Set problem: Without any pictures, reproduce exactly the lines running from the line containing "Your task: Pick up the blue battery" through the end of the entries.

*****

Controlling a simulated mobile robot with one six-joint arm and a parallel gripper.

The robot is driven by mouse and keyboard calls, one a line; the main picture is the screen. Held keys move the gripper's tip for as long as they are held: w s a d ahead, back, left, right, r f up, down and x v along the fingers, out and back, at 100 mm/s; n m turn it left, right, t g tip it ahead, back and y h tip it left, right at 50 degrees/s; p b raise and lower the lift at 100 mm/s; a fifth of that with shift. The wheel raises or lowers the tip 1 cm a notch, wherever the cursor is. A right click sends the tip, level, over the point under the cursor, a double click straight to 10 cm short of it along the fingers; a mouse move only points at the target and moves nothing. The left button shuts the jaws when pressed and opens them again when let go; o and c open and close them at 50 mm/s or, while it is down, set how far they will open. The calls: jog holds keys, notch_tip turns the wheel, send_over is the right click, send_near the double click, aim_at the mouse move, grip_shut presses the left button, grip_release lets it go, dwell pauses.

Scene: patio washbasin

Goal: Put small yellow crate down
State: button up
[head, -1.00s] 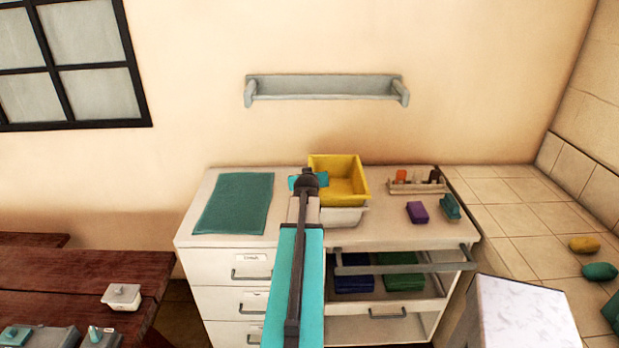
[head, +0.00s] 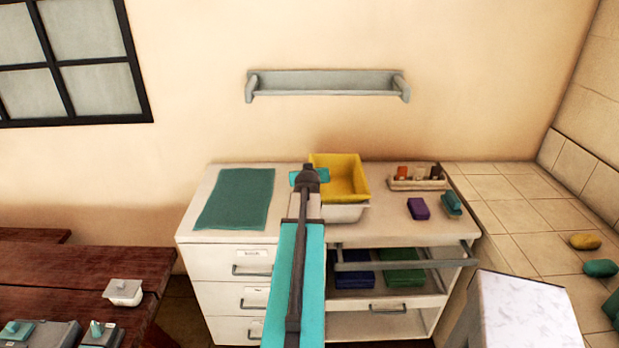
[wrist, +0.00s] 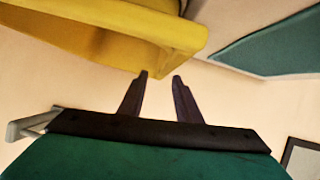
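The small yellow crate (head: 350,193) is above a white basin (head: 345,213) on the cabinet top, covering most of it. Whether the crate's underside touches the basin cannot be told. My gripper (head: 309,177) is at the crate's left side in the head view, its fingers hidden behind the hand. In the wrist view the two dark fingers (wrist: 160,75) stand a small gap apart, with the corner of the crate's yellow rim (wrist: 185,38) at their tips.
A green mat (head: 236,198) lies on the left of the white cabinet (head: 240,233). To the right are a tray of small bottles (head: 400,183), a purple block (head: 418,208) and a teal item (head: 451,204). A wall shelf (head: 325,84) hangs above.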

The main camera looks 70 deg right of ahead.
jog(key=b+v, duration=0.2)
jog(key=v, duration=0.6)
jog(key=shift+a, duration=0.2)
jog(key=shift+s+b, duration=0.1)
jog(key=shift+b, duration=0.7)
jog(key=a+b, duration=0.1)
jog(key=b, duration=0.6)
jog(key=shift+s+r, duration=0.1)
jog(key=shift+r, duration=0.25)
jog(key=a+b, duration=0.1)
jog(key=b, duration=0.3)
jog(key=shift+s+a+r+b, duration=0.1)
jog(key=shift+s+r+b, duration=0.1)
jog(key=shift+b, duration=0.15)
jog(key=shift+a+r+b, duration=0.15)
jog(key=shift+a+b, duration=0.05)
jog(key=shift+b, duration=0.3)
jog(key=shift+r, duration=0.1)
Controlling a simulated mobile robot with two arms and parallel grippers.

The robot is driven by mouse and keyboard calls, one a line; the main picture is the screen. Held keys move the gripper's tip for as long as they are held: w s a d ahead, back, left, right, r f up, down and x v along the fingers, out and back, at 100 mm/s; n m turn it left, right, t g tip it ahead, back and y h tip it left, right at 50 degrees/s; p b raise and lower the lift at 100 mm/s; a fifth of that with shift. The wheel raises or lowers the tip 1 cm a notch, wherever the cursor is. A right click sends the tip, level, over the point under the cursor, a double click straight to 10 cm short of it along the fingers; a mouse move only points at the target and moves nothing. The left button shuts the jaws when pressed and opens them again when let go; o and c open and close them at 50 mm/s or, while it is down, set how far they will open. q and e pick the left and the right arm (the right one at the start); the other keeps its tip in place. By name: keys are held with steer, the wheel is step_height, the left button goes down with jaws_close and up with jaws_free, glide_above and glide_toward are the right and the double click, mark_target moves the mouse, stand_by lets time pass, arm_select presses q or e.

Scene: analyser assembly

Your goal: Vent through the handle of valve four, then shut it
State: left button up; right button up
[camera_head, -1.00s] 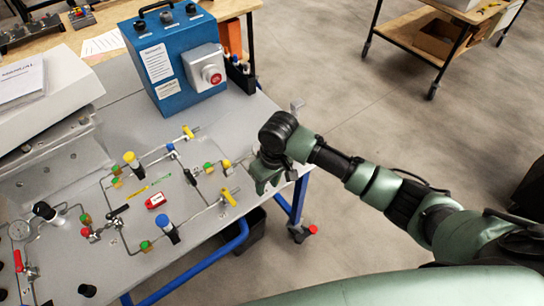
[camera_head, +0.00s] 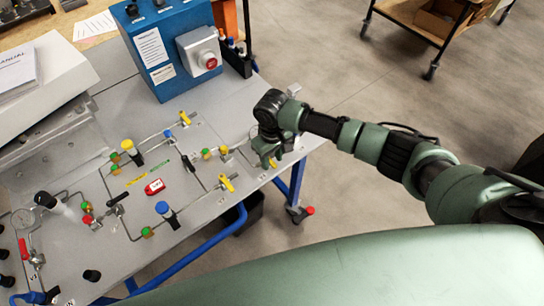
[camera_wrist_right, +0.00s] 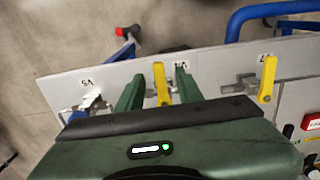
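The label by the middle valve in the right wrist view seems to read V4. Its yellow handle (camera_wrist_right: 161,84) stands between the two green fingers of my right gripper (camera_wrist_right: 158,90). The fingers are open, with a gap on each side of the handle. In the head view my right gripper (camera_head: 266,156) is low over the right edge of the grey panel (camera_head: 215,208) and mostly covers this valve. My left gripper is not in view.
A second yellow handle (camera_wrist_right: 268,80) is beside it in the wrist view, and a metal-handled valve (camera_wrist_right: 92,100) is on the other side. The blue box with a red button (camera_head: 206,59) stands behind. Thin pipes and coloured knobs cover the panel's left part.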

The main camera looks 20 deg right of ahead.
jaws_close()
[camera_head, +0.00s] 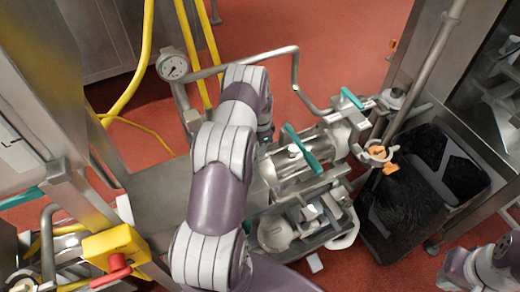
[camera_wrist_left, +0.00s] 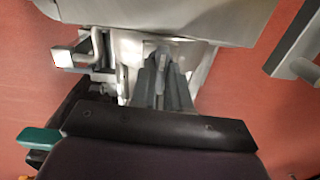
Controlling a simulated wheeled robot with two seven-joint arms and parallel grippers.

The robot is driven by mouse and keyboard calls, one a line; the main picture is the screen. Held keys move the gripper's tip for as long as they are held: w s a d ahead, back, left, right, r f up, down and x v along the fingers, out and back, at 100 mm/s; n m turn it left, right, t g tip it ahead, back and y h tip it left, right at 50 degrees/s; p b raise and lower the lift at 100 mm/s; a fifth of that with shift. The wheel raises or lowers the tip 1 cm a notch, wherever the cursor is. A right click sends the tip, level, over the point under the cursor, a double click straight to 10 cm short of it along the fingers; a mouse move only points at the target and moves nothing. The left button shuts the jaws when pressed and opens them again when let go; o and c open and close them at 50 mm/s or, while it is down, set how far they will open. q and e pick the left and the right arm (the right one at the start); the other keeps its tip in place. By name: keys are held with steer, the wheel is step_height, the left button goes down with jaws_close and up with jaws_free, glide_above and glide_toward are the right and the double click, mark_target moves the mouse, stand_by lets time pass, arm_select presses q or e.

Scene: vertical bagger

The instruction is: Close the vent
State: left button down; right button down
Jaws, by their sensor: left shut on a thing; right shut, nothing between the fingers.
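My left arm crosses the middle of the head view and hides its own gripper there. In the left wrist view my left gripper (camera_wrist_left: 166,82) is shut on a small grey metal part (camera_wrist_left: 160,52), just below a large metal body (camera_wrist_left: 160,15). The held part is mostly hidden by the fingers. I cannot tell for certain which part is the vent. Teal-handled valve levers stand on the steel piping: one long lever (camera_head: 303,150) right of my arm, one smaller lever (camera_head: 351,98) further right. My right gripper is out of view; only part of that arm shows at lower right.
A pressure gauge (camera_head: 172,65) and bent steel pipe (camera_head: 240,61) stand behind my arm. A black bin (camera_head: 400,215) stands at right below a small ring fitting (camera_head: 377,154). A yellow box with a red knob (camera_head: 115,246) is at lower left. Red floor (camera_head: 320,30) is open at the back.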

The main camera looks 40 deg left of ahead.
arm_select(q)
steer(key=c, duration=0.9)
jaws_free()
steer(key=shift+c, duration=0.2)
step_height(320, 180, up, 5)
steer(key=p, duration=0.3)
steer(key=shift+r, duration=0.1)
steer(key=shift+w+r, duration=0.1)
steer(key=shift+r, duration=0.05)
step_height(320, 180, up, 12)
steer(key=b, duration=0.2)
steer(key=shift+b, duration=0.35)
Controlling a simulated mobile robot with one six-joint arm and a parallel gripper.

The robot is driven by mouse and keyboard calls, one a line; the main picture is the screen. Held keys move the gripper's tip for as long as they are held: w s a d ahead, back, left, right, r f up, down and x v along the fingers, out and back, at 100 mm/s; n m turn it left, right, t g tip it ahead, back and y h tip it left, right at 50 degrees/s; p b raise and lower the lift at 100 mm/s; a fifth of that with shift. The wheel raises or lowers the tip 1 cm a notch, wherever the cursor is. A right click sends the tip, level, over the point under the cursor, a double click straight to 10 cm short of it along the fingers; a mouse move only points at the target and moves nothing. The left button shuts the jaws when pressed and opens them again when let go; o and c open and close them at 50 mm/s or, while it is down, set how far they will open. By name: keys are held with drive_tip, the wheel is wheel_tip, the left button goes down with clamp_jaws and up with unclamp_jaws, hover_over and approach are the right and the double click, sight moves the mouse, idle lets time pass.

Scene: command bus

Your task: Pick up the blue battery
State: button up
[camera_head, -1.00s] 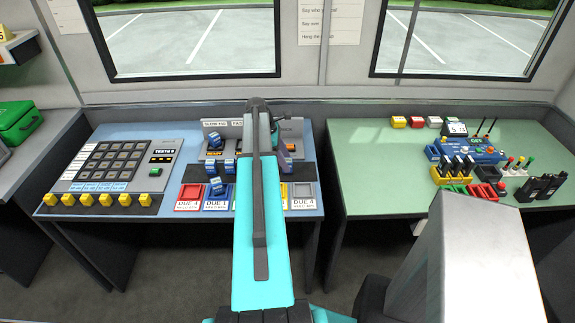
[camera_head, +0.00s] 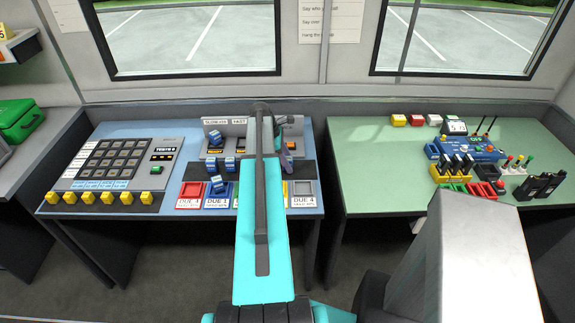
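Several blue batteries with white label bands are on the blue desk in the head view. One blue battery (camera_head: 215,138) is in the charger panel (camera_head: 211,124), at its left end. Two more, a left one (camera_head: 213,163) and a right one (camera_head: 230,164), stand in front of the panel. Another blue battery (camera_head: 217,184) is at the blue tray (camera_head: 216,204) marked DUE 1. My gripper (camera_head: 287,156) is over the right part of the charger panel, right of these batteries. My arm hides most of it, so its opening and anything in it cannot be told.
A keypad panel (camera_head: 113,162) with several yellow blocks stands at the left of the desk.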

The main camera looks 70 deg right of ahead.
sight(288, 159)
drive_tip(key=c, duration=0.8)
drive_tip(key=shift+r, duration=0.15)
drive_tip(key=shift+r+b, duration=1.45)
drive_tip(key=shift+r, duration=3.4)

*****

Complete answer:
Your task: Pick up the blue battery
State: button up
[camera_head, -1.00s] 
[camera_head, +0.00s] 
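Several blue batteries with white label bands are on the blue desk in the head view. One blue battery (camera_head: 215,138) is in the charger panel (camera_head: 211,124), at its left end. Two more, a left one (camera_head: 213,163) and a right one (camera_head: 230,164), stand in front of the panel. Another blue battery (camera_head: 217,184) is at the blue tray (camera_head: 216,204) marked DUE 1. My gripper (camera_head: 287,156) is over the right part of the charger panel, right of these batteries. My arm hides most of it, so its opening and anything in it cannot be told.
A keypad panel (camera_head: 113,162) with several yellow blocks stands at the left of the desk.

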The main camera looks 70 deg right of ahead.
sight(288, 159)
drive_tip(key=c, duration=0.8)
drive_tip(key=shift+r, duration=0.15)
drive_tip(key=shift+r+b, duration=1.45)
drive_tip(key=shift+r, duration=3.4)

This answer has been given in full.